There's one area that's so sensitive in SA Friedman won't touch it. "How do you joke about something as horrific as rape?" But for him as for the rest of the country's comics, it's open season on crime, race, class, SA's variety of accents and so on.

"Audiences want you to go to places they would never go themselves in polite conversation," says Marc Lottering. "But it's all about balance.

"You can give anyone a hard time, as long as you do it fairly. Some white audiences still struggle to laugh at themselves, and sometimes older black audiences are touchy about religion. It depends on their social norms."

The most open-minded cities are probably Durban and Pietermaritzburg, in the view of the comic who calls himself SA's funniest Jewish-speaking Xhosa comedian, Nik Rabinowitz - "though it's hard to tell the difference between open-minded and stoned".

He thinks the section of the population that laughs most easily at themselves is in Cape Town. "Where do you think the acronym LMVTU - Lag My Voor Tande Uit - originated?"

Nowadays nothing is forbidden territory, says Tats Nkonzo, the musician who in a comic duo with Rabinowitz earlier this year cracked up Baxter audiences in Cape Town. "It all depends on your approach. The aim is not to offend but to probe, challenge and most importantly entertain. Everybody laughs at themselves. It just depends on who makes the joke."

Young, urban, mixed-race audiences laugh most easily at themselves, says comic ventriloquist Conrad Koch. But having studied social anthropology and psychology - he has a master's degree from Wits - he laments the fact that our comedy often goes along with the prejudices of the society we live in.
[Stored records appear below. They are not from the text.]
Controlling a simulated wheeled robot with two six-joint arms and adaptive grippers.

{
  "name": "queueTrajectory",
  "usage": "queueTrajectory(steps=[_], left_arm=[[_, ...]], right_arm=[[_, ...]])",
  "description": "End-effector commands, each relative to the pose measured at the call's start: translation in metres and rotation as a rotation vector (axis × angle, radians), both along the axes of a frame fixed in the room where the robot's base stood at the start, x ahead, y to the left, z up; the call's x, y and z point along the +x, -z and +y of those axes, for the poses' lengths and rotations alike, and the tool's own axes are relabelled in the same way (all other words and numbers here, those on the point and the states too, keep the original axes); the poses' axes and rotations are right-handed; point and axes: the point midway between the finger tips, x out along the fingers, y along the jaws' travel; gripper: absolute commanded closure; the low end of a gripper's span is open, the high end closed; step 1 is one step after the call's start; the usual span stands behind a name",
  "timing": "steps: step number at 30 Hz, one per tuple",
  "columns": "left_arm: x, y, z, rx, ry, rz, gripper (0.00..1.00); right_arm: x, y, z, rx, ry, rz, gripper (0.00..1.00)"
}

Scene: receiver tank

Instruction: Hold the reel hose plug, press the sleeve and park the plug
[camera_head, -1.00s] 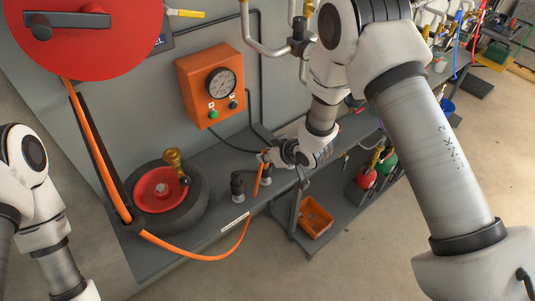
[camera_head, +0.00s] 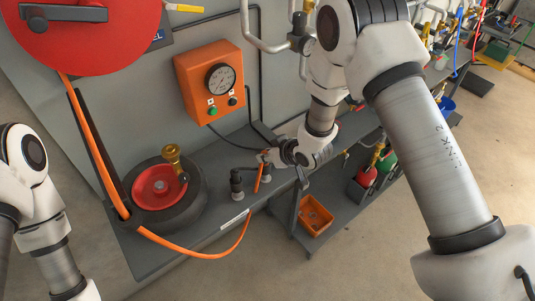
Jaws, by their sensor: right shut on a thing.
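My right gripper (camera_head: 268,157) is shut on the end of the orange reel hose (camera_head: 190,252), just above the grey bench. The plug itself is too small and covered to make out. The hose runs down from the red reel (camera_head: 80,38), loops past the bench's front edge and rises to the gripper. Two short dark upright fittings (camera_head: 237,184) stand on the bench close to the gripper; the right one is partly hidden. I cannot tell which part is the sleeve. My left arm shows at the left edge, but its gripper is out of view.
A black wheel with a red hub (camera_head: 158,188) and a brass fitting (camera_head: 172,155) sit on the bench at left. An orange gauge box (camera_head: 209,82) is on the wall behind. An orange tray (camera_head: 316,216) lies on the lower shelf. The floor in front is clear.

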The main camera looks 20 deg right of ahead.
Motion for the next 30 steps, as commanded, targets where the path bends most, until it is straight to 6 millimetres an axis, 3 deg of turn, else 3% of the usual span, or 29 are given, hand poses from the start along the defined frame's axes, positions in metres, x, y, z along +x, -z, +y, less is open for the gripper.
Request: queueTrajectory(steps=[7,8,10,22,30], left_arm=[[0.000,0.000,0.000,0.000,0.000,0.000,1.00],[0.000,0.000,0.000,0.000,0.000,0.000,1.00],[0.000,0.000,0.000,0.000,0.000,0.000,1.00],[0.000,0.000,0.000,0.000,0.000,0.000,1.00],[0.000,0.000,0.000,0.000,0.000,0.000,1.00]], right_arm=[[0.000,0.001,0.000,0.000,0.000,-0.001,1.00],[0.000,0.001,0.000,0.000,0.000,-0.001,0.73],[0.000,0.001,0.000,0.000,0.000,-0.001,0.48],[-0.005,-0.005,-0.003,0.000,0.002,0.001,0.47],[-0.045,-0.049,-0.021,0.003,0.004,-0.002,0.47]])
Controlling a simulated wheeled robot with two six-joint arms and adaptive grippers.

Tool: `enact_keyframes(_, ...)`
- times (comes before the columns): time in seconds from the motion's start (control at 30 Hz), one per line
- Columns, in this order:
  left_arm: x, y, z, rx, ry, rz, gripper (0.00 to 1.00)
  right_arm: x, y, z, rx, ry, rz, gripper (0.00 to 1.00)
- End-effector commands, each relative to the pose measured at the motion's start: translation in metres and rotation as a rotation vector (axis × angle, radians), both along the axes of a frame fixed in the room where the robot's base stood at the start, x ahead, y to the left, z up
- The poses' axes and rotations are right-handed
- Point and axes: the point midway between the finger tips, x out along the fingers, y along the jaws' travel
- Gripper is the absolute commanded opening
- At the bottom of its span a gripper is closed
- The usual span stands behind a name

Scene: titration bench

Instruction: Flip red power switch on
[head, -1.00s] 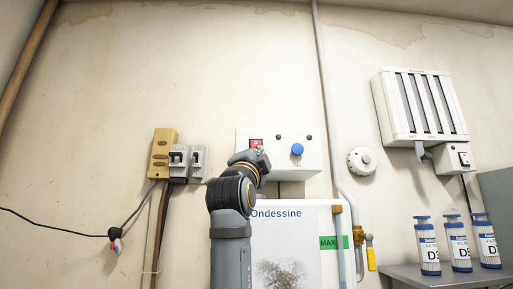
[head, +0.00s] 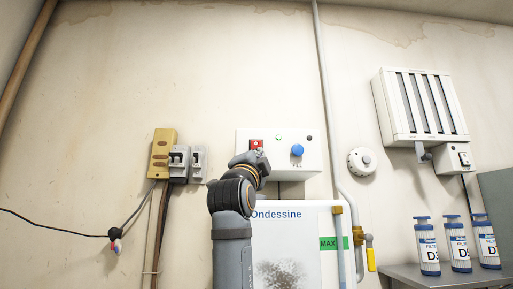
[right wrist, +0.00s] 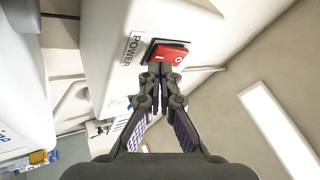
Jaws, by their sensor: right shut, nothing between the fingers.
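The red power switch (head: 256,143) is a rocker in a dark frame on the front of a white wall box (head: 310,160). In the right wrist view the red switch (right wrist: 170,53) sits beside the word POWER, its "O" mark at the right end. My right gripper (head: 258,156) is just below the switch in the head view. In the right wrist view my gripper's (right wrist: 158,72) fingertips are together and empty, right at the rocker's near edge; I cannot tell if they touch. My left gripper is out of view.
A blue knob (head: 297,150) marked FILL sits on the same box, right of my gripper. A white Ondessine tank (head: 290,235) stands below. Grey switches and a yellow box (head: 161,153) are on the wall at left. A pipe (head: 326,100) runs down at right.

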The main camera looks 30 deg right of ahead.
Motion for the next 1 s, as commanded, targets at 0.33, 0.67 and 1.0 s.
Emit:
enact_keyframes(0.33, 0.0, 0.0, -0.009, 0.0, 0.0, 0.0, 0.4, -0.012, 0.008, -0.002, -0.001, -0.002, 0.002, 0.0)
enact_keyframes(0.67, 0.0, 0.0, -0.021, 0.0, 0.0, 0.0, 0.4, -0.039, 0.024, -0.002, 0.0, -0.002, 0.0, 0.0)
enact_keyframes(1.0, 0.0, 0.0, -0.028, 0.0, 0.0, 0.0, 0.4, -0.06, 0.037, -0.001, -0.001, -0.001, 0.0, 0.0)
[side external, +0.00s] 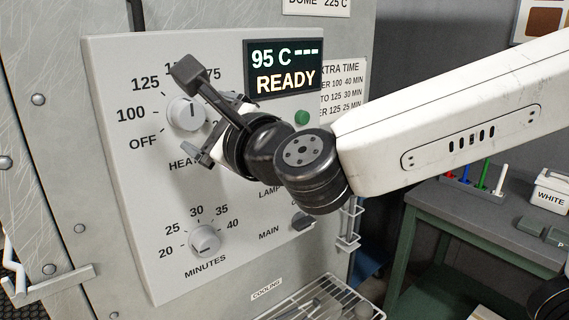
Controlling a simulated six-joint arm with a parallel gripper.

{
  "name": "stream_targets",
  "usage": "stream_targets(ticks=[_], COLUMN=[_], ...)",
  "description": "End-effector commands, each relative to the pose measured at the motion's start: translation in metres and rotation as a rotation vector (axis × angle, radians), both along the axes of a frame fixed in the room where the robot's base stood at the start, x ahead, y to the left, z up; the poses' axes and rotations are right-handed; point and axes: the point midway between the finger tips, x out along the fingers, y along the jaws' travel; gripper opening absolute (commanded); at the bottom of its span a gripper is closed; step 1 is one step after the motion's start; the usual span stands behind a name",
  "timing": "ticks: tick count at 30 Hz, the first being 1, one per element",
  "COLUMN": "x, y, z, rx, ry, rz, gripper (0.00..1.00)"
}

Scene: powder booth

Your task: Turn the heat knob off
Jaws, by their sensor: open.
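The heat knob (186,112) is a round pale knob on the upper left of the grey control panel (130,215). Its dial shows OFF at lower left, then 100, 125 and higher marks clockwise, some hidden. The knob's ridge looks roughly upward, between 125 and 175. My gripper (212,132) is open and empty, just right of and slightly below the knob, in front of the panel. One finger shows at lower left; the other is mostly hidden by my wrist parts. I see no contact with the knob.
A display (284,68) reads 95 C and READY, with a green button (302,117) below. The minutes knob (205,240) and main switch (302,221) sit lower on the panel. A wire rack (335,302) stands below. A bench (455,208) is at right.

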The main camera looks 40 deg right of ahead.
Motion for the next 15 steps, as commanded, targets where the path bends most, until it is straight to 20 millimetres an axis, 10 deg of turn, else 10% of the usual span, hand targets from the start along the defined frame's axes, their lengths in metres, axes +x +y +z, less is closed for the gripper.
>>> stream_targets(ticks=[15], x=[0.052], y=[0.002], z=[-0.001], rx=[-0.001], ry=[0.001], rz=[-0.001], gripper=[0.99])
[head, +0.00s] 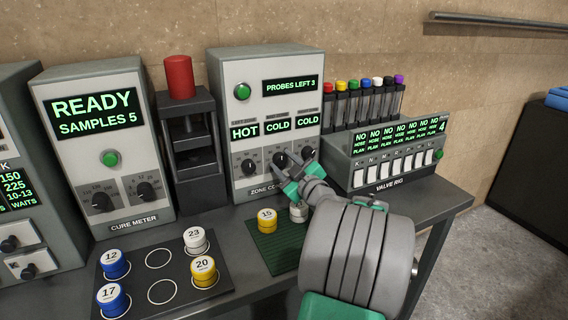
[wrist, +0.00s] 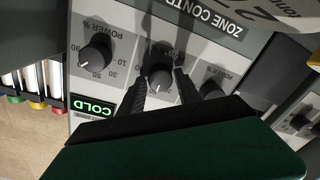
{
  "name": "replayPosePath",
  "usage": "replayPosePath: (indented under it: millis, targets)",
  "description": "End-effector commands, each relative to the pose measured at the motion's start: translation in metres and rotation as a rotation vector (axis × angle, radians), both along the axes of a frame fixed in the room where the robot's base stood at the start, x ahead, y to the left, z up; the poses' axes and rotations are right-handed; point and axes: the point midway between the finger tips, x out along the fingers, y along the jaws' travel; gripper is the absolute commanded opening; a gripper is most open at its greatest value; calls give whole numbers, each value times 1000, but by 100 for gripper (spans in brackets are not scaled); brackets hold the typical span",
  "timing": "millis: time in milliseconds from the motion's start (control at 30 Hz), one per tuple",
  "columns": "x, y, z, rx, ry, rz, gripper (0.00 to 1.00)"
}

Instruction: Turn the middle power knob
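The zone control panel (head: 222,110) carries three dark power knobs in a row. The middle power knob (head: 280,160) is partly hidden by my gripper (head: 287,174) in the head view. In the wrist view, which shows the panel upside down, the middle knob (wrist: 160,78) sits between my two dark fingers (wrist: 161,80), one on each side. The fingers look slightly apart from the knob, with narrow gaps. The right zone's knob (wrist: 95,50) shows at left and the left zone's knob (wrist: 212,88) at right. Displays read HOT, COLD, COLD.
The valve rig (head: 388,155) with several coloured vials stands close right of my arm. A green mat (head: 262,245) with sample 15 (head: 267,219) lies below the panel. The cure meter (head: 105,140) and a red-topped press (head: 183,130) stand left. A dark tray (head: 180,258) holds several samples.

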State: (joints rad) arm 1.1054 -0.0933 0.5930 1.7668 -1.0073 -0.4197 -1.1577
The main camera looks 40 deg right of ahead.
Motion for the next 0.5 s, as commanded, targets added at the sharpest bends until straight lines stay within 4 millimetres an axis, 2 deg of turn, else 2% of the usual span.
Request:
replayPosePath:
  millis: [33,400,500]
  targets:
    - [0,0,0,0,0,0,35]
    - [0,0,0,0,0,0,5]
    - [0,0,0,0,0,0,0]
"We have a long way to go on that front, both as comedians and as audiences. When you start out as a comic, making people laugh is difficult, and I too have done plenty of stereotypes in my time.

"But the trouble is that if you listen to how the usually middle-class comedy audience laughs, it's the racism that gets the applause, not the thinly disguised comedy line. People sometimes think 'It's such an accurate portrayal'. Really? Are we not just back in 'All black people sound the same' territory?"

Zulu is one of the languages Koch speaks, and his worst stage moment was when he ran out of Zulu material in front of 30000 people at Ligwalagwala FM's birthday party in rural Mpumalanga. For once it wasn't funny.

What sets Koch apart from his colleagues are his fast-talking puppets. One is the coloured cynic Chester Missing, who appears on the e.tv political satire Late Nite News (LNN) with Loyiso Gola.

The puppet spits out barbed views on everyone from Julius Malema to Jessica Leandra, the model whose racist remarks recently caused a Twitter storm.

While it's refreshing for South Africans to see Zuma & Co lampooned in their living rooms - especially after SABC canned the clever political puppet satire ZA News - LNN does tend sometimes to come across as a watered-down version of the American Jon Stewart's The Daily Show.

Sadly it all comes down to budget. LNN's backstage collection of brainstorming comics must be a fraction the size of Stewart's.

Gola, a polished stage performer, grew up in Gugulethu and after 10 years in the business has developed the requisite thick skin. "Comedy is like anything else - there are good days and there are not-so-good days. You just move on to the next thing."